Repeat, exactly and completely, the entries shown underneath.

_Dataset_
=-=-=-=-=
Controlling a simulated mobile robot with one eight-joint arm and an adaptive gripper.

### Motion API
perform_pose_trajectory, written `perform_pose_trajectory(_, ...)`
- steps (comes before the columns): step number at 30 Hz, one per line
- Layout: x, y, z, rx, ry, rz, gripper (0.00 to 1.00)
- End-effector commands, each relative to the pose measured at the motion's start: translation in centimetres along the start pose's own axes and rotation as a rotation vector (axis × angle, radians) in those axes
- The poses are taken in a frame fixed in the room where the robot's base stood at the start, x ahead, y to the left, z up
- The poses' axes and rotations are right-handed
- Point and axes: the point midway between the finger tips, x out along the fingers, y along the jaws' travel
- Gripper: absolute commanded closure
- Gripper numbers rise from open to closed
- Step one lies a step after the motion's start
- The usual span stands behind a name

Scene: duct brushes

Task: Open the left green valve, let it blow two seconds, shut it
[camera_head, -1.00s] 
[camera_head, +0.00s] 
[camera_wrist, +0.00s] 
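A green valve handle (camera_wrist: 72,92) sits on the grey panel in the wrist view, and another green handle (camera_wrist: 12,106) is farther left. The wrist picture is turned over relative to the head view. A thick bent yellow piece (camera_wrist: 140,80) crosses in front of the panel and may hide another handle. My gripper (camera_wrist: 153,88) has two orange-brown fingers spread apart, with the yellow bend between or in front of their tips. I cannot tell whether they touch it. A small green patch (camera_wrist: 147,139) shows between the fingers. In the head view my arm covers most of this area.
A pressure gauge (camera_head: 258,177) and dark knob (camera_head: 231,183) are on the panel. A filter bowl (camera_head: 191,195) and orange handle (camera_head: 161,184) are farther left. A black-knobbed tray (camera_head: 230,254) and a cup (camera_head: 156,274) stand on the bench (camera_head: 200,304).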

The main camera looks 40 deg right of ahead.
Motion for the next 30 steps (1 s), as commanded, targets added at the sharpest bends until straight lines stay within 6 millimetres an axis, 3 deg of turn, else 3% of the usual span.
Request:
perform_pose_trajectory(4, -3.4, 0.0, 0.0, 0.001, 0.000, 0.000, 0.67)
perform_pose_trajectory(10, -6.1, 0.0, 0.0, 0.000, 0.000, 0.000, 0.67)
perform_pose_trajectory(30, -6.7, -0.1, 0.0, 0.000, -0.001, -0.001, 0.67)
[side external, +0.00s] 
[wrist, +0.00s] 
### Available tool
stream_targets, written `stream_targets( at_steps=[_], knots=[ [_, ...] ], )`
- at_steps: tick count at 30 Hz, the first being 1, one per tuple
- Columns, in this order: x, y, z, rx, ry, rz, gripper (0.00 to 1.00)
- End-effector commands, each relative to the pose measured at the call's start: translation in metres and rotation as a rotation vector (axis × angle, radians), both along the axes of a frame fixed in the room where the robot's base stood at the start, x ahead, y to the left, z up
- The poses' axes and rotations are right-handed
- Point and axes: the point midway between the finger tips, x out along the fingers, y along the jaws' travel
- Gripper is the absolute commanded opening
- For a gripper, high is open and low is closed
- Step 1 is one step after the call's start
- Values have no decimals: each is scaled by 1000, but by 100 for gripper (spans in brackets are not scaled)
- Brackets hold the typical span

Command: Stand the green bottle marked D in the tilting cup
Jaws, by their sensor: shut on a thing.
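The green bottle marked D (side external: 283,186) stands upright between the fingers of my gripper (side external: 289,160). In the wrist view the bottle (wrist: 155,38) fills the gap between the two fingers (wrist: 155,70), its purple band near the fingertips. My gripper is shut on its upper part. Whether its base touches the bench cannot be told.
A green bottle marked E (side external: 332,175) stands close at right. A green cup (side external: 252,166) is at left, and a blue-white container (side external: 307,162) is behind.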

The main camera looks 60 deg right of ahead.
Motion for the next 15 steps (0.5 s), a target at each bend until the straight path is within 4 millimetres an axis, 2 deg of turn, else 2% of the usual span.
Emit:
=-=-=-=-=
_Full answer_
Controlling a simulated mobile robot with one eight-joint arm and an adaptive gripper.

### Motion API
perform_pose_trajectory, written `perform_pose_trajectory(_, ...)`
- steps (comes before the columns): step number at 30 Hz, one per line
- Layout: x, y, z, rx, ry, rz, gripper (0.00 to 1.00)
- End-effector commands, each relative to the pose measured at the motion's start: translation in centimetres along the start pose's own axes and rotation as a rotation vector (axis × angle, radians) in those axes
- The poses are taken in a frame fixed in the room where the robot's base stood at the start, x ahead, y to the left, z up
- The poses' axes and rotations are right-handed
- Point and axes: the point midway between the finger tips, x out along the fingers, y along the jaws' travel
- Gripper: absolute commanded closure
- Gripper numbers rise from open to closed
- Step one lies a step after the motion's start
- The usual span stands behind a name

Scene: duct brushes

Task: Open the left green valve, let it blow two seconds, shut it
[camera_head, -1.00s] 
[camera_head, +0.00s] 
[camera_wrist, +0.00s] 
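A green valve handle (camera_wrist: 72,92) sits on the grey panel in the wrist view, and another green handle (camera_wrist: 12,106) is farther left. The wrist picture is turned over relative to the head view. A thick bent yellow piece (camera_wrist: 140,80) crosses in front of the panel and may hide another handle. My gripper (camera_wrist: 153,88) has two orange-brown fingers spread apart, with the yellow bend between or in front of their tips. I cannot tell whether they touch it. A small green patch (camera_wrist: 147,139) shows between the fingers. In the head view my arm covers most of this area.
A pressure gauge (camera_head: 258,177) and dark knob (camera_head: 231,183) are on the panel. A filter bowl (camera_head: 191,195) and orange handle (camera_head: 161,184) are farther left. A black-knobbed tray (camera_head: 230,254) and a cup (camera_head: 156,274) stand on the bench (camera_head: 200,304).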

The main camera looks 40 deg right of ahead.
Motion for the next 30 steps (1 s), as commanded, targets added at the sharpest bends until straight lines stay within 6 millimetres an axis, 3 deg of turn, else 3% of the usual span.
Request:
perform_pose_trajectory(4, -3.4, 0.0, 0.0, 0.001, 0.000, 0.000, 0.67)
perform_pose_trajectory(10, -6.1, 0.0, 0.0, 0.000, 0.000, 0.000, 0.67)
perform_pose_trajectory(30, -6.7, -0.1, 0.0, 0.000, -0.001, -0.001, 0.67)
[side external, +0.00s] 
[wrist, +0.00s] 
### Available tool
stream_targets, written `stream_targets( at_steps=[_], knots=[ [_, ...] ], )`
- at_steps: tick count at 30 Hz, the first being 1, one per tuple
- Columns, in this order: x, y, z, rx, ry, rz, gripper (0.00 to 1.00)
- End-effector commands, each relative to the pose measured at the call's start: translation in metres and rotation as a rotation vector (axis × angle, radians), both along the axes of a frame fixed in the room where the robot's base stood at the start, x ahead, y to the left, z up
- The poses' axes and rotations are right-handed
- Point and axes: the point midway between the finger tips, x out along the fingers, y along the jaws' travel
- Gripper is the absolute commanded opening
- For a gripper, high is open and low is closed
- Step 1 is one step after the call's start
- Values have no decimals: each is scaled by 1000, but by 100 for gripper (spans in brackets are not scaled)
- Brackets hold the typical span

Command: Stand the green bottle marked D in the tilting cup
Jaws, by their sensor: shut on a thing.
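The green bottle marked D (side external: 283,186) stands upright between the fingers of my gripper (side external: 289,160). In the wrist view the bottle (wrist: 155,38) fills the gap between the two fingers (wrist: 155,70), its purple band near the fingertips. My gripper is shut on its upper part. Whether its base touches the bench cannot be told.
A green bottle marked E (side external: 332,175) stands close at right. A green cup (side external: 252,166) is at left, and a blue-white container (side external: 307,162) is behind.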

The main camera looks 60 deg right of ahead.
Motion for the next 15 steps (0.5 s), a target at each bend until the straight path is within 4 millimetres an axis, 2 deg of turn, else 2% of the usual span.
Emit:

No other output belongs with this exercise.